Like I said, this is about blocking my ability to root my device. It is a reduction in user autonomy under the excuse that user autonomy to root my device makes my device untrusted.
Quite frankly, it should not be an app's choice to decide whether or not to run on a rooted device. It's none of their business whether or not my phone is rooted.
> The Play Integrity API works with apps not from the store.
Technically true in the sense that I believe Aurora spoofs Play Integrity APIs and device checks, but I'm not sure of the full details there, and in any case that's a circumvention of Google's policies, not something that Google explicitly allows. I'm not sure I understand what you mean here?
The currently inactive issue that hasn't been updated for over a year? That's not exactly strong evidence. Let me know when the Chromium team starts working on it and merges it.
In the meantime, it is objectively true that Chrome currently has worse adblocking capabilities (particularly around CNAME cloaking) than Firefox and that it has had worse adblocking capabilities for multiple years. This is not an API that is available for extensions to use.
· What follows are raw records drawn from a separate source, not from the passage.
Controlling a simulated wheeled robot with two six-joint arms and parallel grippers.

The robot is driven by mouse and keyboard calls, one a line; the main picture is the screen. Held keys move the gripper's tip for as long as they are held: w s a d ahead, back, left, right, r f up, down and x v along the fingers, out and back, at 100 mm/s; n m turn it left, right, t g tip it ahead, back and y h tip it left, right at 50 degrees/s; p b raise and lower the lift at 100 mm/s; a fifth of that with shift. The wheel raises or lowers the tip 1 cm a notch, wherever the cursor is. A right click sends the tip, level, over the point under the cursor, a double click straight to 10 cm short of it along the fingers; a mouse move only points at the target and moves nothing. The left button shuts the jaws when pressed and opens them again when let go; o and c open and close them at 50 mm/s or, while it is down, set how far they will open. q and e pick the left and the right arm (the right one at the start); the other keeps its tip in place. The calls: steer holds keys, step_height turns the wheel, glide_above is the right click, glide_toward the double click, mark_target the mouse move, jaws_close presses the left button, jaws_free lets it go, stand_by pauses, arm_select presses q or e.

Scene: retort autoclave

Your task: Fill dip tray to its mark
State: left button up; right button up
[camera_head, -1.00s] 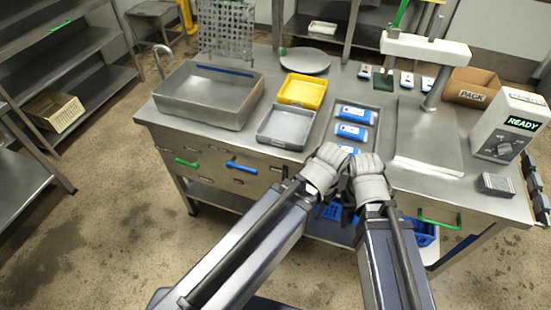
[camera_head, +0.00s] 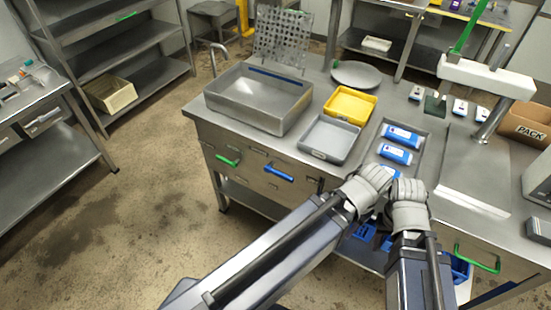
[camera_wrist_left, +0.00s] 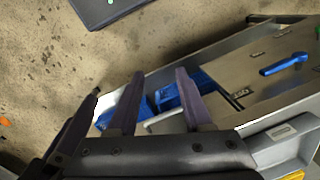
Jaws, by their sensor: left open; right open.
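I cannot tell for sure which is the dip tray; no liquid shows clearly in either. My left gripper (camera_head: 381,184) and right gripper (camera_head: 409,200) are side by side at the bench's front edge, right of both. Their fingertips are mostly hidden in the head view. In the left wrist view the left gripper (camera_wrist_left: 138,85) is open and empty.
A yellow tray (camera_head: 350,103), a round plate (camera_head: 357,74) and a metal tray with blue-and-white packs (camera_head: 395,153) are on the bench. A perforated rack (camera_head: 283,40) stands behind the basin. Drawers have a green handle (camera_head: 228,161) and a blue handle (camera_head: 278,174). Floor at left is clear.

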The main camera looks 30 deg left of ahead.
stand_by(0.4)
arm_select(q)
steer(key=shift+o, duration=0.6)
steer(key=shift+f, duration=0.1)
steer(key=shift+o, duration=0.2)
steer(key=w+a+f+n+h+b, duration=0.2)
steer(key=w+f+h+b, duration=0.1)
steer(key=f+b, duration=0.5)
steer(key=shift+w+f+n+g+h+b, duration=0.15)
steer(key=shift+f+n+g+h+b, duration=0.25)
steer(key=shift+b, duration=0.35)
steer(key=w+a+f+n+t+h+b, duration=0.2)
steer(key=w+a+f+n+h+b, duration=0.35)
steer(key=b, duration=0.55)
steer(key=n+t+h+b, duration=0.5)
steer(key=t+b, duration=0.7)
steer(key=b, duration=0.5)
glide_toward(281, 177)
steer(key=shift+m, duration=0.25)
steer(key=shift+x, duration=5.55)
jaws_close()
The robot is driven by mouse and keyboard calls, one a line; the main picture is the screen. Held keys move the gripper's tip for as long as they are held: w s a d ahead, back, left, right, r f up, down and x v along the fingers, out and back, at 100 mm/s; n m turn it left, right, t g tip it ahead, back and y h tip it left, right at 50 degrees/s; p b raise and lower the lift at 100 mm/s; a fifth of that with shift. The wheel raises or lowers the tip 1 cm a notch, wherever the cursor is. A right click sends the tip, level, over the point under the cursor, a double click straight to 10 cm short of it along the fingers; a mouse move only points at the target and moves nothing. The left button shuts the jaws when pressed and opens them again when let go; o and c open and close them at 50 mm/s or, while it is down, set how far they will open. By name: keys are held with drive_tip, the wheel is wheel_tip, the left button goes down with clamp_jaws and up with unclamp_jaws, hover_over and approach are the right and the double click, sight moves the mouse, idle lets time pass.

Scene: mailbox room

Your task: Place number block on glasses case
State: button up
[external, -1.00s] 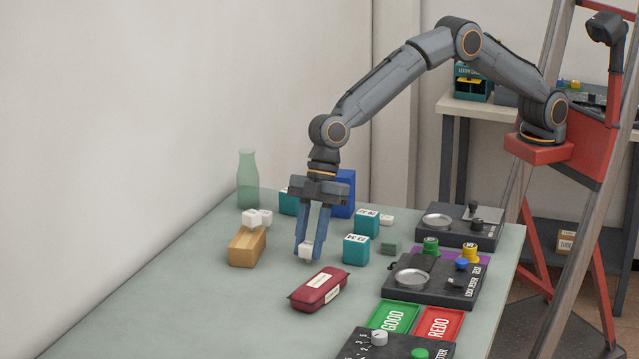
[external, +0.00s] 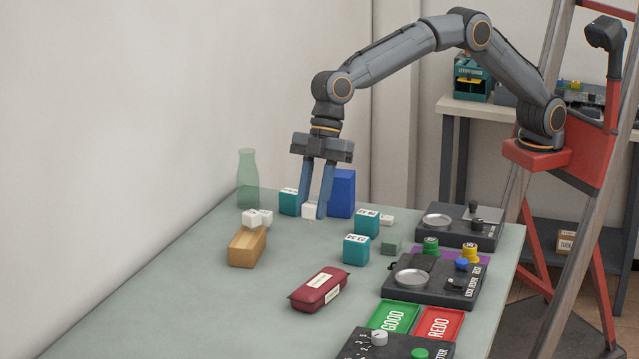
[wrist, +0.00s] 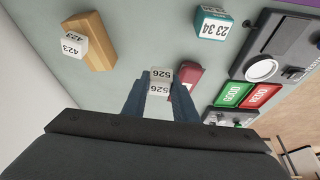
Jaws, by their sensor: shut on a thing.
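A white number block (external: 310,210) is held between the fingertips of my gripper (external: 312,207), raised above the table. In the wrist view the block (wrist: 159,82) reads 526, with my fingers (wrist: 160,100) on both sides of it. The glasses case (external: 319,290) is dark red with white labels and lies closed on the table, in front of my gripper in the external view. In the wrist view the case (wrist: 188,76) shows beyond and to the right of the held block, partly hidden by a finger. Nothing is seen on its visible top.
Teal number boxes (external: 356,250), a blue box (external: 342,193) and a green bottle (external: 247,178) stand around. Black testers (external: 433,284) and green and red trays (external: 394,317) lie right. The front-left table is clear.

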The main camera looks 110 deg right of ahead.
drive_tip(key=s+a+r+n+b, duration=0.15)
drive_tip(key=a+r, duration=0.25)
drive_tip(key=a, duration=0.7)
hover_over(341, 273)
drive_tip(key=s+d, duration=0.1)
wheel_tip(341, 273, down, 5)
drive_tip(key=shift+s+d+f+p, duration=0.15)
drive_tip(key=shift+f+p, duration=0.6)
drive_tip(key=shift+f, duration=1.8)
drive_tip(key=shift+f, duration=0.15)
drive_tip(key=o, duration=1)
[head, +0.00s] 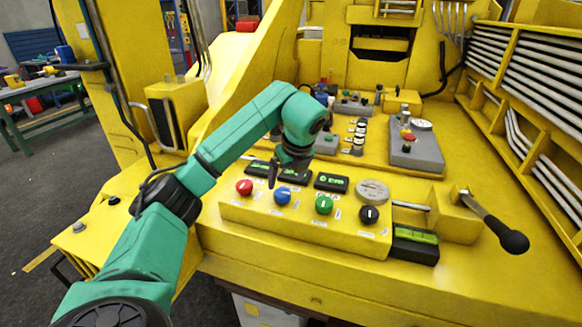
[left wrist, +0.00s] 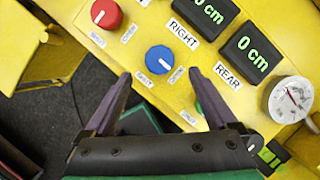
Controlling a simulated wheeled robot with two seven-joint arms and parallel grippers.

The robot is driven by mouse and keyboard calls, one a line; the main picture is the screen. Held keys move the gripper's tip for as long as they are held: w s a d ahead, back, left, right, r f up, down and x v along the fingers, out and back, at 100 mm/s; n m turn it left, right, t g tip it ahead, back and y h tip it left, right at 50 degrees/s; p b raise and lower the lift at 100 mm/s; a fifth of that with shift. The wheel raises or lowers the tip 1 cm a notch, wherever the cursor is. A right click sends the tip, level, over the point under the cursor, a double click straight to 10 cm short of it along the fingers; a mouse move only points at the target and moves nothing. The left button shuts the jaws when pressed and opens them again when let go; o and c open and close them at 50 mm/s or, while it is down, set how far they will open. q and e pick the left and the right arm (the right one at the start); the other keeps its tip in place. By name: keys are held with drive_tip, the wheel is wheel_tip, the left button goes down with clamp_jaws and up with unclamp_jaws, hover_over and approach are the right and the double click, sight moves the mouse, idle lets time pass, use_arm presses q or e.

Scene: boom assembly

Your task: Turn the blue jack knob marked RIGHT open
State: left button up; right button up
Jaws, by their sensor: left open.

And the way that CNAME cloaking has played out in Chrome -- given that they are trailing behind other browsers by years does not suggest that any of the other issues with Manifest V3 are going to be better handled. The overwhelming trend here (and what this issue shows) is that Chrome is going to lag behind other browsers on adblocking.
I'm having a hard time figuring out how you're looking at an arguably orphaned issue and seeing that as evidence that the Chromium team cares about adblocking APIs or that they can be trusted to make sure that adblocking capabilities aren't broken.
> Yes, but the plan was that after FLOC cross site cookies would not be sent. The whole point is to provide an alternative to people using cross site cookies before it gets removed.
Right, that's what I said. It was for advertisers, not for users.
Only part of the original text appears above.